There is every reason to cut funding for the sake of it, if the project it is spent on is not in the national interest. Cameron even mentioned a few of them today, top of the list being ID Cards.
Posted by: Og | October 01, 2006 at 08:23 PM
I agree that the graveyard component was the best part of a very good speech- it put the finger right on what I have being trying to explain to myself about our 'government', without success, for years.
DC is a great communicator.
Posted by: eugene | October 01, 2006 at 08:24 PM
In an Indian for grub afterwards the two ladies next to me also had lots to talk about his speech, well not the speech - his hair-doo. Apparently its much better than last year, with a really nice quiff.
Posted by: Oberon Houston | October 01, 2006 at 09:03 PM
With one breath, David Cameron lays in to the excessive bureaucracy and centralisation of public policy. With the next, he chides Conservatives for "banging on about Europe". What does he think is the main source of all this red tape? How can he oppose centralisation in Britain while going along with it in Brussels?

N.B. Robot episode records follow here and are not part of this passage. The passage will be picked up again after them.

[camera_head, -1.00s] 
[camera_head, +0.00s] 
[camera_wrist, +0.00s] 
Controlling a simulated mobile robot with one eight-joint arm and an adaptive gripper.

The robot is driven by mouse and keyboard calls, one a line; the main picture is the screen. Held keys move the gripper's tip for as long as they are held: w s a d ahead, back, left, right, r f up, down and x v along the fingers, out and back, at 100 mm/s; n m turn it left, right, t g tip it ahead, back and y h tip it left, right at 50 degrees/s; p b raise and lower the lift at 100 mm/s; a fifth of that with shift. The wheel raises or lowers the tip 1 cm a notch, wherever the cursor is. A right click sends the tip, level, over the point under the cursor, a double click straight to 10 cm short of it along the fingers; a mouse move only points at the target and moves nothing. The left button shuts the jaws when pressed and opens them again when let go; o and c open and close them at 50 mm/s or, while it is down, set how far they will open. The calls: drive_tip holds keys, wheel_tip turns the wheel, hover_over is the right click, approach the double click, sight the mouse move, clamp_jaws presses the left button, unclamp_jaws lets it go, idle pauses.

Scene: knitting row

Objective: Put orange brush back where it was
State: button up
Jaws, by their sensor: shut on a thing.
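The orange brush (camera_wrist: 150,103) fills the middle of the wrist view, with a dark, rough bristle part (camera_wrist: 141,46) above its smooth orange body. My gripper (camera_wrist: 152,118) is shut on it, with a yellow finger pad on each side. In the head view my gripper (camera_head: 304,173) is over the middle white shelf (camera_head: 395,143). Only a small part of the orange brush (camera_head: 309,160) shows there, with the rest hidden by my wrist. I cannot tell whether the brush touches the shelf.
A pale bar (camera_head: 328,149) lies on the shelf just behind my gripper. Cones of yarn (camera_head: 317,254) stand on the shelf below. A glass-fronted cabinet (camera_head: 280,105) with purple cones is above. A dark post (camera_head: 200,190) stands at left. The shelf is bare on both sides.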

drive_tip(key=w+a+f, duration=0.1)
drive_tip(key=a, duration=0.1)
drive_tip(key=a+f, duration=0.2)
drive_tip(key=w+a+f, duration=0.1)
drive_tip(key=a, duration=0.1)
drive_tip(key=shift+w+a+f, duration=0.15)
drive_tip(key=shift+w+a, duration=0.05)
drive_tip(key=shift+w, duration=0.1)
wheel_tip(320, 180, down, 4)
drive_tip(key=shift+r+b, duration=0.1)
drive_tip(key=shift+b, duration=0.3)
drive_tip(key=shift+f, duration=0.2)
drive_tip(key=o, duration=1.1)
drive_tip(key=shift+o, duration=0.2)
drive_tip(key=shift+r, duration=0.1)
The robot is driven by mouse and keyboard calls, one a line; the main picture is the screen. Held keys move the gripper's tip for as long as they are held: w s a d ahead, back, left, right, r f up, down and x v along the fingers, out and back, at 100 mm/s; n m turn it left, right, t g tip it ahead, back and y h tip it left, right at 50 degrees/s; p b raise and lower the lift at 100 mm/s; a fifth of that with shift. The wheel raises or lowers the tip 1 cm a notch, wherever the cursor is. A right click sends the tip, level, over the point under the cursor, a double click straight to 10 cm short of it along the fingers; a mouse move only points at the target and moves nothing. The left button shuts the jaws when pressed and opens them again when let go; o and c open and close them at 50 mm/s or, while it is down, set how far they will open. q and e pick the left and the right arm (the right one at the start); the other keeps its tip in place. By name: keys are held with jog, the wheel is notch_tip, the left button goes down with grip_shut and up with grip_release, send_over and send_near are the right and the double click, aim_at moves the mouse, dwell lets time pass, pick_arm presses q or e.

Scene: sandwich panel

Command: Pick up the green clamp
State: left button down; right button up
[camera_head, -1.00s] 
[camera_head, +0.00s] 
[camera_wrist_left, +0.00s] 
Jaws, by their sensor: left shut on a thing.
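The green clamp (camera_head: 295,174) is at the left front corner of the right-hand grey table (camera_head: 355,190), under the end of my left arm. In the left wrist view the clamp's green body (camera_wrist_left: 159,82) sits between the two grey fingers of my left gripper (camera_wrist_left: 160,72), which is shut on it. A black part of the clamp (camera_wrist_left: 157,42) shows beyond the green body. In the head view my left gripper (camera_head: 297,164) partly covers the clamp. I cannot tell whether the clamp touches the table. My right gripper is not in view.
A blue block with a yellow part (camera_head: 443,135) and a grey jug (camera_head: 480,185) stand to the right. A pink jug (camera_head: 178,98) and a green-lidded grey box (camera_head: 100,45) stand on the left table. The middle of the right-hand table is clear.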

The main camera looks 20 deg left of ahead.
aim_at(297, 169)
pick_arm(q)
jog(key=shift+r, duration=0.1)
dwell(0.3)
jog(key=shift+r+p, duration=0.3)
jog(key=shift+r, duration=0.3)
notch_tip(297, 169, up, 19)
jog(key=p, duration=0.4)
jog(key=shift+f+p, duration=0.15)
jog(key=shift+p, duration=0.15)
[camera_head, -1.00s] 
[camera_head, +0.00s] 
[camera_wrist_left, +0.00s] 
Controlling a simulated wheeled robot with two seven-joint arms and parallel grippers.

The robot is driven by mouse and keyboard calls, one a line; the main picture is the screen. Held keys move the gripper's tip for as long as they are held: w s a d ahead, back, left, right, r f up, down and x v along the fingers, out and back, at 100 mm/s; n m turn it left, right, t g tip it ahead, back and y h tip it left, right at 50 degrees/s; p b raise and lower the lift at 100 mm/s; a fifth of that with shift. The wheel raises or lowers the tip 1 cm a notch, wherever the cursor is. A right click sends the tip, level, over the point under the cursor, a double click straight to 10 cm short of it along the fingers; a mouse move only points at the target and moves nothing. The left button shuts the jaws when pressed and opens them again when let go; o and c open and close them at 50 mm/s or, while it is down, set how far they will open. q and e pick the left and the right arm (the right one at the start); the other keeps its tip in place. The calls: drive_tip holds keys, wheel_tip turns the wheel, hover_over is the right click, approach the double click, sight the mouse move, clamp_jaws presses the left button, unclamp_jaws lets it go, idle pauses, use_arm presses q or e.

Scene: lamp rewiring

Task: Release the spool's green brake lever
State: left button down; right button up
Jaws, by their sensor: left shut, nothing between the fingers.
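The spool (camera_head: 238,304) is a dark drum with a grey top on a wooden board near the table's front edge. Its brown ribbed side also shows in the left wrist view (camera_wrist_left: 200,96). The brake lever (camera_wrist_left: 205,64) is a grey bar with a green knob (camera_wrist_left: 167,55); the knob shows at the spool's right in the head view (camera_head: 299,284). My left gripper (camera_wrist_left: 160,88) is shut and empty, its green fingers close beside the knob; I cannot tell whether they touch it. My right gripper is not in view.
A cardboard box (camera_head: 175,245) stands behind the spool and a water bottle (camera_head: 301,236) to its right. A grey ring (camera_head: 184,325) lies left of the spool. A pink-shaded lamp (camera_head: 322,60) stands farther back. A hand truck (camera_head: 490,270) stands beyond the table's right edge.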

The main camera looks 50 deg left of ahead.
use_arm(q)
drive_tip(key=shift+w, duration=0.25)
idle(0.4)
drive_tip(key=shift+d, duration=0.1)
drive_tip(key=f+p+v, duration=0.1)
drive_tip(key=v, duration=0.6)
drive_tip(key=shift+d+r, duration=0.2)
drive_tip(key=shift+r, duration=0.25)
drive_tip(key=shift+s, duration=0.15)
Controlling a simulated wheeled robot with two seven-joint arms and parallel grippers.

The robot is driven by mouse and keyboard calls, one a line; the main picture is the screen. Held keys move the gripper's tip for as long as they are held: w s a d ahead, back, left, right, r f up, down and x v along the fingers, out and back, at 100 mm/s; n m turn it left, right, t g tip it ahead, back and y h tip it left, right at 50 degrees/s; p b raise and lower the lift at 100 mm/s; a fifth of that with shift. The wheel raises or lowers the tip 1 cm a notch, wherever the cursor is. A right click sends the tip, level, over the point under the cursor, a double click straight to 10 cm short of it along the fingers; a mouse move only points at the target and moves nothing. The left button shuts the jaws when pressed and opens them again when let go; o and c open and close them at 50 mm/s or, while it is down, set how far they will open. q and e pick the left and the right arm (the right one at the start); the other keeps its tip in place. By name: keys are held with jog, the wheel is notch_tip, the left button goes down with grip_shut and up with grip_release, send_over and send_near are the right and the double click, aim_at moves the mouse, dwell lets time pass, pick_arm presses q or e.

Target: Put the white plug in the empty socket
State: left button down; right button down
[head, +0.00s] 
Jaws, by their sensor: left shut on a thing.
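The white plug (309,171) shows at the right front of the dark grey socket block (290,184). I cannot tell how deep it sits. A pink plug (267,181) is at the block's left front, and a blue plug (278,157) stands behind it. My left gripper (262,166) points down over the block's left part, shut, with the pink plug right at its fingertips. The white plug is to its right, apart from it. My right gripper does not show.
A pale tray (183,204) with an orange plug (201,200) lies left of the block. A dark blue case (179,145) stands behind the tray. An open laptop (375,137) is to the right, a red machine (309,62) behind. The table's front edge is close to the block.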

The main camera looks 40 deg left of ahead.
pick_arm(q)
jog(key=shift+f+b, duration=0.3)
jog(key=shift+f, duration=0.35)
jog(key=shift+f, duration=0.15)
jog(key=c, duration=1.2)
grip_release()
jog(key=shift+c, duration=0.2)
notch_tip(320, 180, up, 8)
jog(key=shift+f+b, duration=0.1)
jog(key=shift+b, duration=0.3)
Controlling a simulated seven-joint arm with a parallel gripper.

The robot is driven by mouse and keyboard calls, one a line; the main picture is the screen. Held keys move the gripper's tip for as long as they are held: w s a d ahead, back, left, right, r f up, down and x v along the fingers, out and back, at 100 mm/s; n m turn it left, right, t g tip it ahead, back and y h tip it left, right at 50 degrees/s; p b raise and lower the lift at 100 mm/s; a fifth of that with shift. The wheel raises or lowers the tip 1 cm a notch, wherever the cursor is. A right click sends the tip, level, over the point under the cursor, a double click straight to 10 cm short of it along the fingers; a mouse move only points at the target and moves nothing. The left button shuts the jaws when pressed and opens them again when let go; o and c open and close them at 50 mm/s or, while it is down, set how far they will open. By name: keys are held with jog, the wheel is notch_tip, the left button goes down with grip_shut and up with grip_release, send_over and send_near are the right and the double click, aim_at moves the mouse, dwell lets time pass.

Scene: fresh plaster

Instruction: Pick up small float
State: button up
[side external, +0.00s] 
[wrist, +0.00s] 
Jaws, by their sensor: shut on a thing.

The EU is responsible for something like 80% of our laws. How can any party that aspires to government not have a view about this? How can anyone who believes in the sunlit, optimistic Britain that Cameron says he wants not "bang on" about the system that is eroding Britain's freedom?
Is the real reason that he doesn't want people to talk about Europe that he is trying to tiptoe away quietly from the only hard promise he made during the leadership campaign - to break with the EPP?